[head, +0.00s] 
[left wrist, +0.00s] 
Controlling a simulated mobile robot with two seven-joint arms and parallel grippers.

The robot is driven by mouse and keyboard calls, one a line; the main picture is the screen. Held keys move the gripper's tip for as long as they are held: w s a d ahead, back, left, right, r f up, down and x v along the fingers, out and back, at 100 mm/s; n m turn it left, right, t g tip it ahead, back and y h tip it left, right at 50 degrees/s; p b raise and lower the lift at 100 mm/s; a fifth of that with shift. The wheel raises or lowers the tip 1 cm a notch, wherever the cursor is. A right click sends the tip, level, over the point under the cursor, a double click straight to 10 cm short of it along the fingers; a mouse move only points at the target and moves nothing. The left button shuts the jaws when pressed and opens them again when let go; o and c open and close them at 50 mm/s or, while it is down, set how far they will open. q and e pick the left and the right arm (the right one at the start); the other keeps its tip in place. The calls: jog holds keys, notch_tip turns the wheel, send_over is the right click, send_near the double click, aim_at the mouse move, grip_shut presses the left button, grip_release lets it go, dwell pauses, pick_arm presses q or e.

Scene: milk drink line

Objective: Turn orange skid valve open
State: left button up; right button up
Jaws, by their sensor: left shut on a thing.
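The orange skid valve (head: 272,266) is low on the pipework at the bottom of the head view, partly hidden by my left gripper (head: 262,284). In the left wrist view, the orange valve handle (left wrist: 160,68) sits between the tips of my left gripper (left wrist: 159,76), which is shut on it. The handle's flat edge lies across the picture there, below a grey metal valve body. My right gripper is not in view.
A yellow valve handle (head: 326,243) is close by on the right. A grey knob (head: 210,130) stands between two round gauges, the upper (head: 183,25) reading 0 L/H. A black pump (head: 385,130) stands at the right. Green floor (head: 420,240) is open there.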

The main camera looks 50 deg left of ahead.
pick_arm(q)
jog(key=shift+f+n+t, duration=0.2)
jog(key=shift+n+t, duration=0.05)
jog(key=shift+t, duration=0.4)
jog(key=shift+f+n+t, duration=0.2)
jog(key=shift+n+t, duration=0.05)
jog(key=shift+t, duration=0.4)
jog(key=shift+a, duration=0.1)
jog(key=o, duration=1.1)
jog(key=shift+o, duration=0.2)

DO THIS - From the first line to the last, please quote the material above exactly.

WRITTEN SOLUTION -
[head, +0.00s] 
[left wrist, +0.00s] 
Controlling a simulated mobile robot with two seven-joint arms and parallel grippers.

The robot is driven by mouse and keyboard calls, one a line; the main picture is the screen. Held keys move the gripper's tip for as long as they are held: w s a d ahead, back, left, right, r f up, down and x v along the fingers, out and back, at 100 mm/s; n m turn it left, right, t g tip it ahead, back and y h tip it left, right at 50 degrees/s; p b raise and lower the lift at 100 mm/s; a fifth of that with shift. The wheel raises or lowers the tip 1 cm a notch, wherever the cursor is. A right click sends the tip, level, over the point under the cursor, a double click straight to 10 cm short of it along the fingers; a mouse move only points at the target and moves nothing. The left button shuts the jaws when pressed and opens them again when let go; o and c open and close them at 50 mm/s or, while it is down, set how far they will open. q and e pick the left and the right arm (the right one at the start); the other keeps its tip in place. The calls: jog holds keys, notch_tip turns the wheel, send_over is the right click, send_near the double click, aim_at the mouse move, grip_shut presses the left button, grip_release lets it go, dwell pauses, pick_arm presses q or e.

Scene: milk drink line

Objective: Turn orange skid valve open
State: left button up; right button up
Jaws, by their sensor: left shut on a thing.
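The orange skid valve (head: 272,266) is low on the pipework at the bottom of the head view, partly hidden by my left gripper (head: 262,284). In the left wrist view, the orange valve handle (left wrist: 160,68) sits between the tips of my left gripper (left wrist: 159,76), which is shut on it. The handle's flat edge lies across the picture there, below a grey metal valve body. My right gripper is not in view.
A yellow valve handle (head: 326,243) is close by on the right. A grey knob (head: 210,130) stands between two round gauges, the upper (head: 183,25) reading 0 L/H. A black pump (head: 385,130) stands at the right. Green floor (head: 420,240) is open there.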

The main camera looks 50 deg left of ahead.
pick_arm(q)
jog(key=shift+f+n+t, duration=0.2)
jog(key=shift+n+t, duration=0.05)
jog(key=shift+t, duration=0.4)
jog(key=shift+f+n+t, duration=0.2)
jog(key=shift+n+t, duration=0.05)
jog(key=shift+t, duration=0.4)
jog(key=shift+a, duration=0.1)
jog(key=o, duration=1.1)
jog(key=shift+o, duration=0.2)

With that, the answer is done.